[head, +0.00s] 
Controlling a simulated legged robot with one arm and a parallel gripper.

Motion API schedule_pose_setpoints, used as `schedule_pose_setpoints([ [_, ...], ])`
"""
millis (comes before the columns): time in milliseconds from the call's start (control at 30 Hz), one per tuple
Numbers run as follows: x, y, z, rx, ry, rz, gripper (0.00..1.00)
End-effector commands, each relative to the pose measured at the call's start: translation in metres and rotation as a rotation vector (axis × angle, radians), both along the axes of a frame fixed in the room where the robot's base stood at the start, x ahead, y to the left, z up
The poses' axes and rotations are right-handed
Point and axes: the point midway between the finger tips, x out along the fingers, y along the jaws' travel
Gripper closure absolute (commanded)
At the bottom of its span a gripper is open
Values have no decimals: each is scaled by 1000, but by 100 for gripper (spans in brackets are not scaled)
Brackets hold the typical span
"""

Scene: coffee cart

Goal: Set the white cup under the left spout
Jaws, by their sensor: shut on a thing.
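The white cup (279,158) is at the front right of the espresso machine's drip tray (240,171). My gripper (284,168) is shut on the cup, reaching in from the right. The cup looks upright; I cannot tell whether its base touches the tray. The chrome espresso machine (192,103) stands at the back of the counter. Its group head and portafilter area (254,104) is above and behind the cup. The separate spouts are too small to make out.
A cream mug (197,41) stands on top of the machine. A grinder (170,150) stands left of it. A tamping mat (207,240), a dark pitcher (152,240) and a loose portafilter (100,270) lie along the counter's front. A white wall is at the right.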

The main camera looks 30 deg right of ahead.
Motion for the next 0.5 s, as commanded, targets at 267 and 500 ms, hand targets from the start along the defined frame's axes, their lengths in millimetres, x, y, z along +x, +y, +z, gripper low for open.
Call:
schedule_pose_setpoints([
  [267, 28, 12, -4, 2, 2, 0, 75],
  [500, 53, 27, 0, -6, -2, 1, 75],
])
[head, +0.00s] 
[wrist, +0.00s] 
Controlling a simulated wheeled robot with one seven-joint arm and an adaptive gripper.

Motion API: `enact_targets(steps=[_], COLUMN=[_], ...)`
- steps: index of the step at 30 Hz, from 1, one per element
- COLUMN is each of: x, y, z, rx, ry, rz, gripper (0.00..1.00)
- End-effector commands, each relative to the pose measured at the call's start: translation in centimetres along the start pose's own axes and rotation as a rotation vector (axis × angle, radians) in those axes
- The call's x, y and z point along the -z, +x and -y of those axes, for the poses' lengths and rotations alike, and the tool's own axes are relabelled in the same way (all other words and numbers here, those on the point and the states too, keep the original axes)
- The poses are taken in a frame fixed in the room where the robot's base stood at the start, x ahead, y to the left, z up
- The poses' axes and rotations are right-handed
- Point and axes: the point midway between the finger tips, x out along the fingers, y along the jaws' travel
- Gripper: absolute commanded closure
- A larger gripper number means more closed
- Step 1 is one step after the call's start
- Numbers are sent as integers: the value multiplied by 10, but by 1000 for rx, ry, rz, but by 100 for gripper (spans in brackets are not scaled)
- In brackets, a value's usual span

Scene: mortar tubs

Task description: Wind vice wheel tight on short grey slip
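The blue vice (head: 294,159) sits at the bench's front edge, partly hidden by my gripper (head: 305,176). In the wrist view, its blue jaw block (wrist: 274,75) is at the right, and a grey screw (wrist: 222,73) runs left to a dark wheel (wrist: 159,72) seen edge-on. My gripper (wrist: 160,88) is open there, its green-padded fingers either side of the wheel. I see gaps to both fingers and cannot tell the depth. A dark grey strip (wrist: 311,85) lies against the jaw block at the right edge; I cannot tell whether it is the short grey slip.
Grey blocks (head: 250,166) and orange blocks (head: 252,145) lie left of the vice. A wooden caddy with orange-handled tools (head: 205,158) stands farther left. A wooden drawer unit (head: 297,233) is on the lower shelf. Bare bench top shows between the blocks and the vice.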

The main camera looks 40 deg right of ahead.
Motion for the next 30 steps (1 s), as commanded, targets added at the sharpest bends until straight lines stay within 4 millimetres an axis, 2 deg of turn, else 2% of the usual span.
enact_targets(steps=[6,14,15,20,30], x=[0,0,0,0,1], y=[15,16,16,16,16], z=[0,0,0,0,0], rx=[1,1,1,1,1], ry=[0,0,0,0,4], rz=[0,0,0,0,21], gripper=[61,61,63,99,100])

==

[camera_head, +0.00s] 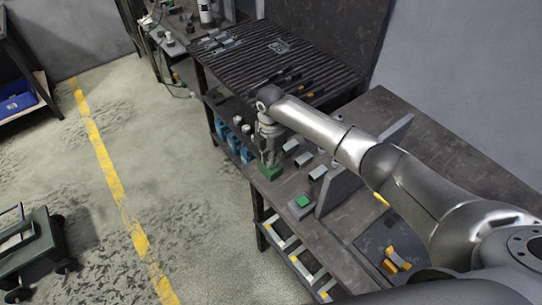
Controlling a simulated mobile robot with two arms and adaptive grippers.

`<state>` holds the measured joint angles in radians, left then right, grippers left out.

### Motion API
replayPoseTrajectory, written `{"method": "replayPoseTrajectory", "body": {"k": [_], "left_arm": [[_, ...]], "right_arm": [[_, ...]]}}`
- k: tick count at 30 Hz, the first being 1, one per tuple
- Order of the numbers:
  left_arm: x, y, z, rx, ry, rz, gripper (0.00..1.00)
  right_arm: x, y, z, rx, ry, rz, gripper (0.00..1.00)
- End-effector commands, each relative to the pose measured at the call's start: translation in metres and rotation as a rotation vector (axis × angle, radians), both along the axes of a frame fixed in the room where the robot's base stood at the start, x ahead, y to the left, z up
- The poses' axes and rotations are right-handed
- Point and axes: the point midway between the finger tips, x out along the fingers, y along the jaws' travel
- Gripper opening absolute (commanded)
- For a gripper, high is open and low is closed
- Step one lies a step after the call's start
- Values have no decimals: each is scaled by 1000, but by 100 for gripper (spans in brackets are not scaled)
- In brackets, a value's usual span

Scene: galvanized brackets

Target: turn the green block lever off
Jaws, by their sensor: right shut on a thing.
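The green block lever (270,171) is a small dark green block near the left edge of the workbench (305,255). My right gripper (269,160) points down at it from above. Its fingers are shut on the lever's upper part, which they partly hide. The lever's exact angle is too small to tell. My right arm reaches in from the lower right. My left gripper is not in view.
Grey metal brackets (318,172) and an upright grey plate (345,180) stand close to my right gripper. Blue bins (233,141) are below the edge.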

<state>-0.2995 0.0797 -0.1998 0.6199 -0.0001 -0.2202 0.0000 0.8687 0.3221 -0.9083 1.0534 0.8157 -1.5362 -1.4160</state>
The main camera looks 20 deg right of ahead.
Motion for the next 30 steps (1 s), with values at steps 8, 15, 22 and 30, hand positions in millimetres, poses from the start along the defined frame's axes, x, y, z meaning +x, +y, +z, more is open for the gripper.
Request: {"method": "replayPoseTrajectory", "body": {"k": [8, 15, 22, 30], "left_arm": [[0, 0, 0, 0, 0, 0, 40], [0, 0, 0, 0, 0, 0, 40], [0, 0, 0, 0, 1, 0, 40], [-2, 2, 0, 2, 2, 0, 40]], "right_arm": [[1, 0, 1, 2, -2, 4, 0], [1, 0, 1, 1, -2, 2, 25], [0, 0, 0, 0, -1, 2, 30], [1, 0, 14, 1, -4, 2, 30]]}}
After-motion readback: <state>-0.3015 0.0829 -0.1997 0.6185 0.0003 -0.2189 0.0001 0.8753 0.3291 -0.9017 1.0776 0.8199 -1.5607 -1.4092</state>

• PROBLEM: Of the lines in the material above, state how many contain the string "absolute"; give no other text.

• SOLUTION TO THIS PROBLEM: 3